La muerte. “Mi hija saltó por el aire / y la encontraron en el suelo / ¿Acaso abrió la ventana / para dejar salir el humo? / Cigarrillos (…),/ Quizá sea un accidente / verdaderamente tonto / ¿quién sabe?” Jane Birkin es incapaz de mirar las viejas películas en las que aparece Kate, su primogénita hija de John Barry, que se precipitó desde la ventana de un cuarto piso en diciembre de 2013 dinamitándolo todo. Fue entonces cuando la madre y sus otras dos hijas dispersaron su dolor lo más lejos posible unas de otras.

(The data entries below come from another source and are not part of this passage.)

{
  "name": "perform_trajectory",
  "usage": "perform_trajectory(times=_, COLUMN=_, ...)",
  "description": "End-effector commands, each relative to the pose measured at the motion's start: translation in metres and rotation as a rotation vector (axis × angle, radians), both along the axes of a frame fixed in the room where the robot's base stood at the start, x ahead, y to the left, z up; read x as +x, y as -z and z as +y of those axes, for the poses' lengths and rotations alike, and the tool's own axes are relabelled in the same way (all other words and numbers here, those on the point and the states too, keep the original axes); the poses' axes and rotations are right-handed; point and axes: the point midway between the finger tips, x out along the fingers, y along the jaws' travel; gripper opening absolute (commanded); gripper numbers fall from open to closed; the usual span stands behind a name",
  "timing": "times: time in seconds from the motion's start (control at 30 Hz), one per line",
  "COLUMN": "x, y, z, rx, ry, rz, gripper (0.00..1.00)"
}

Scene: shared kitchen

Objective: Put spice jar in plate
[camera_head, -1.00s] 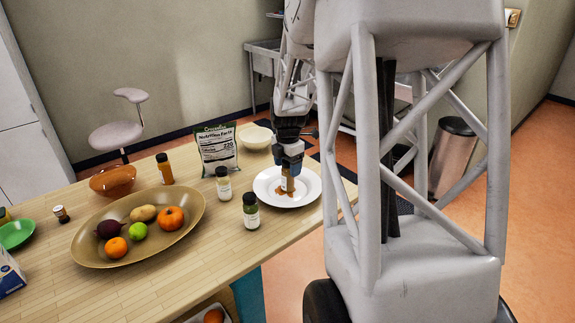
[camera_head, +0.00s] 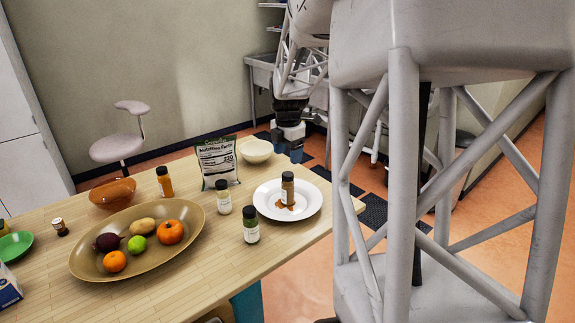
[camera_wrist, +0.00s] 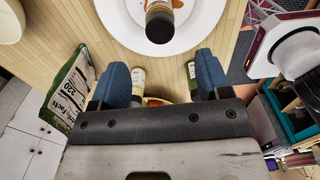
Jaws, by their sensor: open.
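A spice jar (camera_head: 287,188) with a dark cap and brown contents stands upright on the white plate (camera_head: 311,200), on a brown patch. In the wrist view the jar (camera_wrist: 160,22) shows from above inside the plate (camera_wrist: 205,22). My gripper (camera_head: 290,152) is above and behind the plate, apart from the jar. In the wrist view its two blue fingers (camera_wrist: 163,82) are spread wide with nothing held between them.
Two more jars (camera_head: 223,196) (camera_head: 250,218) stand left of the plate. A chip bag (camera_head: 217,163) and a cream bowl (camera_head: 256,151) are behind. A fruit platter (camera_head: 88,262) and an orange-capped-dark jar (camera_head: 164,182) are farther left. The table's right edge is near the plate.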

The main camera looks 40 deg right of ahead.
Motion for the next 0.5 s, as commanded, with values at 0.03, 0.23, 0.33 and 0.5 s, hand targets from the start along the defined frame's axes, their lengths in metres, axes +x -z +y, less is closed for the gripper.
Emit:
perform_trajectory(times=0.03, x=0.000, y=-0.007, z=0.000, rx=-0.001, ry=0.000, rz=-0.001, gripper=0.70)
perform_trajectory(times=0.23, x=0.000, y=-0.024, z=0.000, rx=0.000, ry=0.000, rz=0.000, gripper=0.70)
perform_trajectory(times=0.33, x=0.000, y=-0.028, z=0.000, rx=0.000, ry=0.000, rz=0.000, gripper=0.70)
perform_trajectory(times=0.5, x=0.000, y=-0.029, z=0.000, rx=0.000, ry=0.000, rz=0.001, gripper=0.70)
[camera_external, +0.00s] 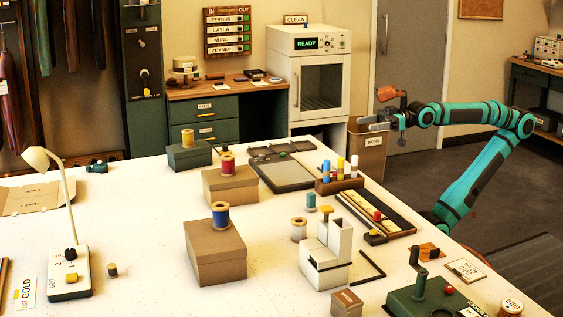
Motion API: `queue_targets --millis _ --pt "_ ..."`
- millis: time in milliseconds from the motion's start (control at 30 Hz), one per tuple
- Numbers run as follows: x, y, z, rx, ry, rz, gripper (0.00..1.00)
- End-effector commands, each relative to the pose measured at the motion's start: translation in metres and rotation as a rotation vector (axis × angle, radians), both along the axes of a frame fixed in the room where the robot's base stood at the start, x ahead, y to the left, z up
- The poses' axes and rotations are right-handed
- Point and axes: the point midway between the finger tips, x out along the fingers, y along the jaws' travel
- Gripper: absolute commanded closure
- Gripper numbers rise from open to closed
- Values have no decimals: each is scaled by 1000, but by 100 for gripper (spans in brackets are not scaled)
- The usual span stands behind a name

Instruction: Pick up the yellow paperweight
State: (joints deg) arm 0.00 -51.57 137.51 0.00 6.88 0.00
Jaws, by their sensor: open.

Seis años después Charlotte Gainsbourg se parapetó tras una cámara para buscar a la madre perdida. Y su película recoge momentos impagables entre ambas que, en ocasiones, rueda con un filtro de Super 8 y la evidente intención de construir recuerdos. Como cuando juntas ensayan Johnny Jane. A Charlotte, no en su mejor momento, le tiemblan las manos mientras canta el verso que su padre escribió para su madre: Le temps ronge l’amour comme l’acide (El tiempo corroe el amor como el ácido). Para que eso no ocurriera, y antes de que Jè t’aime, moi non plus suene en cada televisor del mundo, Charlotte Gainsbourg fotografía a su madre en la actualidad desde cada ángulo posible y le cuenta que rodará una película con su propia hija. “Fílmala”, contesta Jane. “Hay que capturarla. Porque nunca volverá a ser como ahora. Varda tenía razón”. Tenía razón.